▶ Task directions
Set down the final stretch of the data, from the line that holds "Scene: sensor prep" through the last line, both included, with pictures left out.

▶ Material provided
--------

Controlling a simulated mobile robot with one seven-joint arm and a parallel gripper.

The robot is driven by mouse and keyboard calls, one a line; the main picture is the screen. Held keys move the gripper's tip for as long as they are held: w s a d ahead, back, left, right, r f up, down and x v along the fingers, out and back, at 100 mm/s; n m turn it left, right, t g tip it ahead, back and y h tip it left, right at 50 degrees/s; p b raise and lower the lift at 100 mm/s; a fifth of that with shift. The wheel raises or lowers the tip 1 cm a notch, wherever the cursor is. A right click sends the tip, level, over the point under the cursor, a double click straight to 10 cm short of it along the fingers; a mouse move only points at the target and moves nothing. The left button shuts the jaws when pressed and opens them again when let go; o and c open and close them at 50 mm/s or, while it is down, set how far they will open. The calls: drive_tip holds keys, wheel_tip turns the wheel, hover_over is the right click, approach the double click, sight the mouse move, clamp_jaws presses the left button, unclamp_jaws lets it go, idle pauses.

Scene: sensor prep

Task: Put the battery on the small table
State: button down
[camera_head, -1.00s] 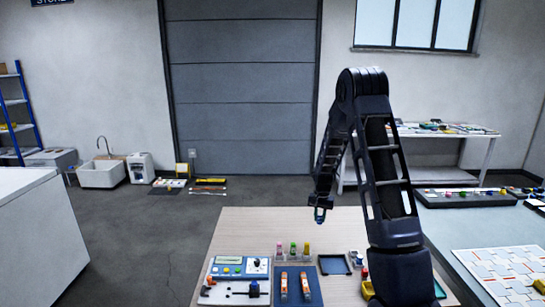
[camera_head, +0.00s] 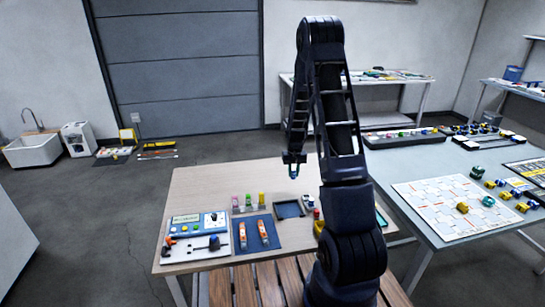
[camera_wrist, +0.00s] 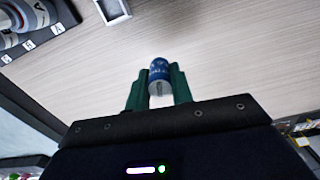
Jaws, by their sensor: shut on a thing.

--------

▶ Problem solution
Scene: sensor prep

Task: Put the battery on the small table
State: button down
[camera_head, -1.00s] 
[camera_head, +0.00s] 
[camera_wrist, +0.00s] 
Jaws, by their sensor: shut on a thing.

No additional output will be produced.